LONDON/STOCKHOLM (Reuters) - Two of Europe's biggest fashion retailers, Next (>> NEXT plc) and Hennes & Mauritz (>> H & M Hennes & Mauritz AB), have endured a tough start to the year, hit by a combination of unhelpful weather and economic headwinds.

Retailers across Europe are battling a prolonged squeeze in consumer incomes as governments try to reduce their deficits. Freezing wet weather has also discouraged shoppers.

In Britain, two thirds of GDP is generated by consumer spending so a poor first quarter would increase the chances of the country dipping into a third recession in four years.

Next (>> NEXT plc), Britain's second-biggest clothing retailer, said on Thursday that trading since the start of February was quiet, with sales at the bottom of a 1-4 percent target growth range for 2013-14. It had issued an annual growth target of 1.5-4 percent in January.

It also reported a 9 percent rise in 2012-13 profit, in line with previous guidance.

Hennes & Mauritz, Europe's No. 2 fashion retailer, said it will speed up store expansion in the face of weak European demand after unusually big markdowns pushed profits down by 13 percent in its first quarter, more than expected.
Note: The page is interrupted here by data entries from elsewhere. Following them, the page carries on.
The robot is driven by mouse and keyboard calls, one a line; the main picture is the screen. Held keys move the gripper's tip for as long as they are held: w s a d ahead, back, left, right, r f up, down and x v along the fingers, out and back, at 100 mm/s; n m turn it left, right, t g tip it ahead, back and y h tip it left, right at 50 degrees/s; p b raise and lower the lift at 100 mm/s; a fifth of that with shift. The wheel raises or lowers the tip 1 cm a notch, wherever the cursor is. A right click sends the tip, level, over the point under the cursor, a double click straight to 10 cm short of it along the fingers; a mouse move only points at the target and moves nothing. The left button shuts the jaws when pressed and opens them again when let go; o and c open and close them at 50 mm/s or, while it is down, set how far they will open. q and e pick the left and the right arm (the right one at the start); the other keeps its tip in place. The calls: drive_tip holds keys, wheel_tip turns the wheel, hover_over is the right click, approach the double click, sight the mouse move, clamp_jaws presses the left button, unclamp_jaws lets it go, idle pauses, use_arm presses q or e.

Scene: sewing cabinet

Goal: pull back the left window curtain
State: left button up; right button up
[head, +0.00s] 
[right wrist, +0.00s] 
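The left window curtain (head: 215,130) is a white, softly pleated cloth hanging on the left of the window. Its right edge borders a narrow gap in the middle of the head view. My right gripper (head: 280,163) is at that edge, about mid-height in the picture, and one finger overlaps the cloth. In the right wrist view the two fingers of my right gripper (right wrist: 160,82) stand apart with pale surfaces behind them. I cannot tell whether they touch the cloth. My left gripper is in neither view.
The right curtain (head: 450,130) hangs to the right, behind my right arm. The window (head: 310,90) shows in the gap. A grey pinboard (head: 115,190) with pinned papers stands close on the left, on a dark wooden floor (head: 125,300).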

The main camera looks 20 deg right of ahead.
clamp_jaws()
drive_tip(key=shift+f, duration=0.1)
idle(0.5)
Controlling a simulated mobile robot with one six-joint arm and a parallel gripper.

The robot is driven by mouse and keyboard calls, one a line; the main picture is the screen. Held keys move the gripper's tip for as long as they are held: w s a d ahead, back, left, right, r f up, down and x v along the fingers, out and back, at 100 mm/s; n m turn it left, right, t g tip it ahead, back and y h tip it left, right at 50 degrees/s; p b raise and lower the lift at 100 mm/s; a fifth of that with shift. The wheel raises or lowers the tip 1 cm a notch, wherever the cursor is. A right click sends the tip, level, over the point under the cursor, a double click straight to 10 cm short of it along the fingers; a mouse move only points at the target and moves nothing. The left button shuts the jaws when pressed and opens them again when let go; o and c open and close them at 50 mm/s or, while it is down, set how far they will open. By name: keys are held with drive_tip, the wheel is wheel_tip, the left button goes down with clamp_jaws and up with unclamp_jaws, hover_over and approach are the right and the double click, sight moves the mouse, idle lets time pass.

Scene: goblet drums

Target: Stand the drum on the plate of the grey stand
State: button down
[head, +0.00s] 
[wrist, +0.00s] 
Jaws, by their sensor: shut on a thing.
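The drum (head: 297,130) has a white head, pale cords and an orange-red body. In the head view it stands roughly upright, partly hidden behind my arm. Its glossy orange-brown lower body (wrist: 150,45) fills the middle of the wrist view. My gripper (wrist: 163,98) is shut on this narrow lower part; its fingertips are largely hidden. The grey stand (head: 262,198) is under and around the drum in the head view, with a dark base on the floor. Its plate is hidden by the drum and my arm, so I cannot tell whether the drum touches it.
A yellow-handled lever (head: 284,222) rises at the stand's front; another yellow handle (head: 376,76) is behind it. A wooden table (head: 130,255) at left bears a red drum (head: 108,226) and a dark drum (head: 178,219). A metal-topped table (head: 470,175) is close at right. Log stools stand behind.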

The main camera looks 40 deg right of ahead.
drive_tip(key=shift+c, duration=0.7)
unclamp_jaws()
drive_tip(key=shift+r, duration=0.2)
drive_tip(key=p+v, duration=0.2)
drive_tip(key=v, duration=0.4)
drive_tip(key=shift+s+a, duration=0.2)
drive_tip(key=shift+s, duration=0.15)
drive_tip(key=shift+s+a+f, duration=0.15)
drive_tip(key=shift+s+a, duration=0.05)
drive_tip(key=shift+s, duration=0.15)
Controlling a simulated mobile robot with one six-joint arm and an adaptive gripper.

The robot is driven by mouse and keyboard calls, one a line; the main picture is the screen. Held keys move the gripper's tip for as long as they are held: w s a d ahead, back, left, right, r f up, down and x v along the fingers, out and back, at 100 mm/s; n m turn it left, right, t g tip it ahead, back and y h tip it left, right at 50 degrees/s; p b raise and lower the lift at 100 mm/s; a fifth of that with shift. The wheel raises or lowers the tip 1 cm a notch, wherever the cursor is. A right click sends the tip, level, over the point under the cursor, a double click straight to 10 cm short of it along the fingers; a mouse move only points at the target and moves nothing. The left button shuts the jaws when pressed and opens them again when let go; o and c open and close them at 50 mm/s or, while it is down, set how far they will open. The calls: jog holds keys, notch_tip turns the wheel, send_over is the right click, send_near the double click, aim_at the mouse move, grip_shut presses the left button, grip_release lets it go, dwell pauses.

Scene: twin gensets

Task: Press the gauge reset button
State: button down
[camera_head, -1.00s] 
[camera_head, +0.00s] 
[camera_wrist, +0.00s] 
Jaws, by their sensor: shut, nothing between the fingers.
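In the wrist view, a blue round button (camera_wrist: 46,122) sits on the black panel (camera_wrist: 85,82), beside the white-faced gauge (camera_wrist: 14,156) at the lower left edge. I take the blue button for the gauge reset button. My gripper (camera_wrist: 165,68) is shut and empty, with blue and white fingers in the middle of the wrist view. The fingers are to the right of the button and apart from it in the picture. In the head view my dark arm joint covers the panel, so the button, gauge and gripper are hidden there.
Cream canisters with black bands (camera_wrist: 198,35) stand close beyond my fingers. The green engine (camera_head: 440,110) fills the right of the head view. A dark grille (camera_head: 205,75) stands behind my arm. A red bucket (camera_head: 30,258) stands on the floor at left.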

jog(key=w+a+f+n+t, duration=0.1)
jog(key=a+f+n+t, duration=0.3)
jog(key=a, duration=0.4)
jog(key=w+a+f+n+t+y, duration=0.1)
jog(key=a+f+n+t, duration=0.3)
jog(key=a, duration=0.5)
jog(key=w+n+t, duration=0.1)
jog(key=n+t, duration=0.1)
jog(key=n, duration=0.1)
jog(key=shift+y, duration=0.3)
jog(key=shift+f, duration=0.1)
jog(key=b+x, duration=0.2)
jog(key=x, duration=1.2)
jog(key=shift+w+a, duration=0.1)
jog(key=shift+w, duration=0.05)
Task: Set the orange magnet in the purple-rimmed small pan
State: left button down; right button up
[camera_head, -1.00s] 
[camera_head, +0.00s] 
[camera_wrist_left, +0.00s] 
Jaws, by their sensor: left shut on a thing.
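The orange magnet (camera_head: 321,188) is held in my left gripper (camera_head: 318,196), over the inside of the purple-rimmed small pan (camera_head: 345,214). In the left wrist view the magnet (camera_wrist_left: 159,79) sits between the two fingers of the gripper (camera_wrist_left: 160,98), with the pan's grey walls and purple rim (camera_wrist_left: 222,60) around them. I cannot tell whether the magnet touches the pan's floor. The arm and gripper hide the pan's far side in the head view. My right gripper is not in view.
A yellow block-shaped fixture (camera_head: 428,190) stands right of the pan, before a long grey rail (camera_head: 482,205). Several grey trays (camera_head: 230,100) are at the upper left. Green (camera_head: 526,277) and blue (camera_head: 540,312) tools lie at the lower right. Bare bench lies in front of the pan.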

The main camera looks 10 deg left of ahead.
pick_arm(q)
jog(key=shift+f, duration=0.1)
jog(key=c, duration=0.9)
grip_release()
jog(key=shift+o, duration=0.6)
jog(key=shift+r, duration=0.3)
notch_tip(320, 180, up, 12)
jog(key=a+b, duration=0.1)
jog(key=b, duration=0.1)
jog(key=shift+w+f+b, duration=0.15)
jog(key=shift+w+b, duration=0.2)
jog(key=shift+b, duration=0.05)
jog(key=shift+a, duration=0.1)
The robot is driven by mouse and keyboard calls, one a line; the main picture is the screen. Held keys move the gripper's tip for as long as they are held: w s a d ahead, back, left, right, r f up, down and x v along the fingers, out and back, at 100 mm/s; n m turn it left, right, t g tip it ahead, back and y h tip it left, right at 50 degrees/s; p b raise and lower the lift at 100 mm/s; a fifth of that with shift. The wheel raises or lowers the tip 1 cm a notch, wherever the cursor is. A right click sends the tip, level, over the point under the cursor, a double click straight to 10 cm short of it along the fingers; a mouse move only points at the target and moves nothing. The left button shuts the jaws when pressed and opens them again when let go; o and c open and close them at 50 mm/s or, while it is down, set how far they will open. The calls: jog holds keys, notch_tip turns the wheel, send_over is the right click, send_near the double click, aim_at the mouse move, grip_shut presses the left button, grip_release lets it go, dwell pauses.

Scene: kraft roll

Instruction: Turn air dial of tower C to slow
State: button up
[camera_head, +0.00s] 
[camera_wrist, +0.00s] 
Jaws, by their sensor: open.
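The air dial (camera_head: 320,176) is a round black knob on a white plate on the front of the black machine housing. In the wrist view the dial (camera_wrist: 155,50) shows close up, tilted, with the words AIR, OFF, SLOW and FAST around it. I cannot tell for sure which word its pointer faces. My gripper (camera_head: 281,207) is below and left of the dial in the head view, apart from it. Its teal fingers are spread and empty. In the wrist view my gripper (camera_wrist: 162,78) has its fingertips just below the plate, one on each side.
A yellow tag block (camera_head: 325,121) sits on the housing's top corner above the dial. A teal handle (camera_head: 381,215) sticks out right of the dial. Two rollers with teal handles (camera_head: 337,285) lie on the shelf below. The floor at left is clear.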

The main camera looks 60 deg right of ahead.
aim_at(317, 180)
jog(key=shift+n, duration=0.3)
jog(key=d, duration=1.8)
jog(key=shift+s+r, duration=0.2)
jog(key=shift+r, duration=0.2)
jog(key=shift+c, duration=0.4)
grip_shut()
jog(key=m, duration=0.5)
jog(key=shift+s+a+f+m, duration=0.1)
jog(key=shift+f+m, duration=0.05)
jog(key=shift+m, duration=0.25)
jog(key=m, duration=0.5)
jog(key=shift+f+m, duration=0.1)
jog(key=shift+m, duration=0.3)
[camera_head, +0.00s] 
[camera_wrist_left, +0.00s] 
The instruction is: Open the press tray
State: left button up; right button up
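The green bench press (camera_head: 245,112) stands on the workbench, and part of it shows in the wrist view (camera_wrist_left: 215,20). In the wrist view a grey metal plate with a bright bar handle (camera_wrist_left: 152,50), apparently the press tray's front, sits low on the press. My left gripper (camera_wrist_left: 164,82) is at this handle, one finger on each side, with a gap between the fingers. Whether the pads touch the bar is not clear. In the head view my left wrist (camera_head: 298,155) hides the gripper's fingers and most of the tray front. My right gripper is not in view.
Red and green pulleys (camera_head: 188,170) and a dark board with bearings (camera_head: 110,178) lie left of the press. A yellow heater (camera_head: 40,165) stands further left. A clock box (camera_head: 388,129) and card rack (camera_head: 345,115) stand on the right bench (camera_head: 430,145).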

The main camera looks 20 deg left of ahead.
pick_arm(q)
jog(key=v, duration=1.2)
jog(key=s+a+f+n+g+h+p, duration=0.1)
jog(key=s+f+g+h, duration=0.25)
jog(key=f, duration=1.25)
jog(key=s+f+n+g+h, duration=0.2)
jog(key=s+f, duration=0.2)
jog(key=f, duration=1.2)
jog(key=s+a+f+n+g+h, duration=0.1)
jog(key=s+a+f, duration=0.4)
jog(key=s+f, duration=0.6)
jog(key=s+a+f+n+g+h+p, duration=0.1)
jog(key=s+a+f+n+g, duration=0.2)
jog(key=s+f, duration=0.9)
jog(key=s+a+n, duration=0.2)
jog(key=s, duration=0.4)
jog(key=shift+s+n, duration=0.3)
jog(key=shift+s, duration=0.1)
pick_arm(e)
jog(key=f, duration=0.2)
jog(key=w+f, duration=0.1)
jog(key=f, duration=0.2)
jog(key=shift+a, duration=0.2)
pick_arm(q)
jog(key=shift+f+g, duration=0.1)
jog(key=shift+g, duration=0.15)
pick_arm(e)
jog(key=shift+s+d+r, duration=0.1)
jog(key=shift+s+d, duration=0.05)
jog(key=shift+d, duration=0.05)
Next, known for making and achieving precise earnings guidance, said it expected sales to pick up.

"Unusually cold weather is definitely suppressing sales of summer stock that we'd normally be selling," Chief Executive Simon Wolfson told Reuters.

"How much difference that will make, we'll only know when we see some warmer temperatures and more spring like weather."

Wolfson said the firm is budgeting for sales in existing stores to be moderately less in the 2013-14 financial year than in the previous year, with growth in sales coming from new space and the firm's Directory online and catalogue business.

He expects Britain's consumer environment to remain subdued.

"As long as inflation is moving ahead faster than wages then people are going to have to save money from their discretionary spend in order to fund their essential spend," he said.

Shares in Next, up 43 percent over the last year, were up 3 percent, helped by a slightly better than expected dividend.

"The warning that the first few weeks of the year have been quiet has negative read across to Marks & Spencer (>> Marks and Spencer Group Plc) and Debenhams (>> Debenhams Plc)," said Investec analyst Bethany Hocking.

Shares in M&S and Debenhams were both down 1 percent.

Hennes & Mauritz CEO Karl-Johan Persson said the December to February period was challenging because of a "continued tough macro-economic climate, but also due to unfavourable weather during parts of the quarter."

H&M warned that March sales have also been hit by cold weather. Analysts expect double-digit like-for-like declines in its sales this month.

SOME GOOD NEWS

Although British department store operator Debenhams issued a profit warning earlier this month, not all fashion retailers have made weak starts to 2013.

On Wednesday, British online fashion firm ASOS (>> ASOS plc) posted a 37 percent rise in second-quarter sales, highlighting stand-out performances from France and Germany.

On Thursday, British designer brand Ted Baker (>> Ted Baker plc), posted a 17 percent rise in 2012-13 annual profit and said its new financial year had started well.

Also on Thursday, official data showed British retail sales volumes in February rose 2.6 percent year on year - the strongest rise since March 2012.

Next made underlying pretax profit of 621.6 million pounds in the year to the end of January on sales up 3.1 percent at 3.5 billion pounds.

Earnings per share rose 17 percent to 297.7 pence, partly reflecting a 241-million-pound share buyback. The dividend was raised by 16 percent to 105 pence.

It said it expected 2013-14 pretax profit of 615-665 million. The bottom of that range would represent a fall of 1 percent and the top figure would be a gain of 7 percent.